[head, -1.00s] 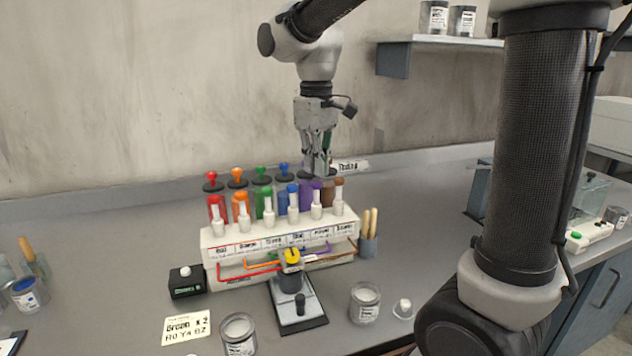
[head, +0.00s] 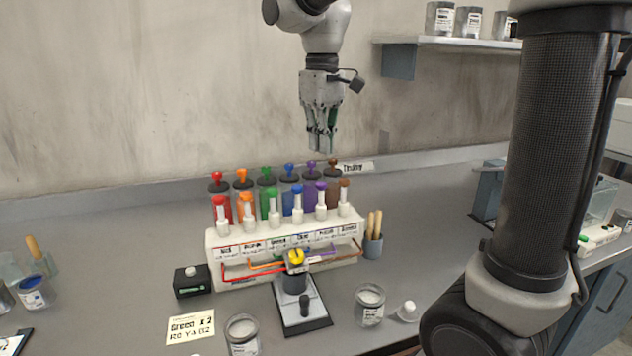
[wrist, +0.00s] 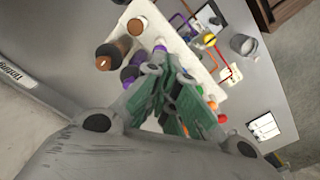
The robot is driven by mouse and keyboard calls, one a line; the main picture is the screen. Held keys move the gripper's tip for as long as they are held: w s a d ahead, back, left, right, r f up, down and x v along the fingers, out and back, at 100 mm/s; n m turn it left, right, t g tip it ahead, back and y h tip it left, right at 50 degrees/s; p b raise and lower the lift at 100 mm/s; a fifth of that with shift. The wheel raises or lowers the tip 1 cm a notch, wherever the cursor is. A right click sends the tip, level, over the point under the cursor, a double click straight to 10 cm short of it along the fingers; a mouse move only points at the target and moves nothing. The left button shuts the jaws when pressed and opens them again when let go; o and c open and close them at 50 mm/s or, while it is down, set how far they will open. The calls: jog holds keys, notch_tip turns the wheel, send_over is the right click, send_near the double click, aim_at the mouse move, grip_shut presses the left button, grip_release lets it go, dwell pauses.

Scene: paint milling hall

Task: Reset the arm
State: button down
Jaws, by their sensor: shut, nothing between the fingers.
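My gripper (head: 321,150) hangs in the air above the back right part of the paint dispenser rack (head: 290,275), pointing down. Its fingers are together with nothing between them. In the wrist view the closed fingers (wrist: 180,120) cover part of the rack. My arm comes in from the top of the head view. The gripper is apart from the plungers below it, including the purple plunger (head: 311,164) and the brown plunger (head: 333,168).
A cup with wooden sticks (head: 373,245) stands right of the rack. An open can (head: 370,308), another can (head: 242,335), a black stand (head: 303,312) and a yellow card (head: 191,327) are in front. A shelf (head: 440,42) with cans is at upper right.

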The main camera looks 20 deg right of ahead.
+ + + + +
WHAT IS EXPECTED | Set out exactly the run of lines that begins at the line holding "Jaws, by their" and ends at the last line of the data.

SOLVED EXERCISE |
Jaws, by their sensor: shut, nothing between the fingers.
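My gripper (head: 321,150) hangs in the air above the back right part of the paint dispenser rack (head: 290,275), pointing down. Its fingers are together with nothing between them. In the wrist view the closed fingers (wrist: 180,120) cover part of the rack. My arm comes in from the top of the head view. The gripper is apart from the plungers below it, including the purple plunger (head: 311,164) and the brown plunger (head: 333,168).
A cup with wooden sticks (head: 373,245) stands right of the rack. An open can (head: 370,308), another can (head: 242,335), a black stand (head: 303,312) and a yellow card (head: 191,327) are in front. A shelf (head: 440,42) with cans is at upper right.

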The main camera looks 20 deg right of ahead.

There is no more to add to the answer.